Unique Shape Memory Elastomer Associated with Reversible Sacrificial Hydrogen Bonds: Tough and Flexible When below Its Tg

Thermally induced shape memory polymers (SMPs) are fragile and brittle when cooling to a low temperature to generate temporary shapes. In the present study, the authors implement a new design strategy for fabricating elastomeric SMPs with low‐temperature flexibility by engineering reversible sacrificial hydrogen bonds into a chemically crosslinked network. Compatible, amorphous, hindered phenol moieties (Irganox 1010) are incorporated into epoxidized natural rubber (ENR) and the ENR composites are cured with zinc diacrylate (ZDA).

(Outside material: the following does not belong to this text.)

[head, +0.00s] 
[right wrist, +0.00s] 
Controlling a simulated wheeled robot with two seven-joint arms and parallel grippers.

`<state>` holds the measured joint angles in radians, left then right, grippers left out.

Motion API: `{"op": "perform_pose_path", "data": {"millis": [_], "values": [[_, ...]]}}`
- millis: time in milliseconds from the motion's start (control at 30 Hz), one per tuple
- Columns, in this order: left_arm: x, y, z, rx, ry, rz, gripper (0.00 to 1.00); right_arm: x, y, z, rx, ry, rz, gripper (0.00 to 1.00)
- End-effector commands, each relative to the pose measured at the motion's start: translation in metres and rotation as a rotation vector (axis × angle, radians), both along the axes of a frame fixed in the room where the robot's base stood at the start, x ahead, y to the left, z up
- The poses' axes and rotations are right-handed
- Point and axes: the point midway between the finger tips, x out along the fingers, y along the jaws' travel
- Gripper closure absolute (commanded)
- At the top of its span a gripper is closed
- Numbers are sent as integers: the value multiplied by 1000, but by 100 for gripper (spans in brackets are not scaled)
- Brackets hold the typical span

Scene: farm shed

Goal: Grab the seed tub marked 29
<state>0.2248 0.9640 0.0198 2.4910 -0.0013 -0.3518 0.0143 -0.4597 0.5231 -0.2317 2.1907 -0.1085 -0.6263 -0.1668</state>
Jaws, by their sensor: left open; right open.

Such reversible sacrificial bonds can rupture prior to the rupture of the bonds of the crosslinked network during stretching, which will dissipate energy and facilitate reorientation of the rubber chains. Based on the functional mechanisms, ENR composites exhibit unusual toughness and flexibility and can undergo large deformations even when below their T g . Irganox 1010 can also be used to tune the glass transition temperature ( T g ) and improve the chain mobility of the elastomer sample by providing sufficient intermolecular hydrogen bonding interactions. ENR composites demonstrate thermally triggered shape memory performance. Moreover, the dissociation/reformation of hydrogen bonds upon stretching/cooling can endow the elastomer sample with unique reversible plastics shape memory (RPSM) performance. These SMPs possess excellent shape fixity and recovery.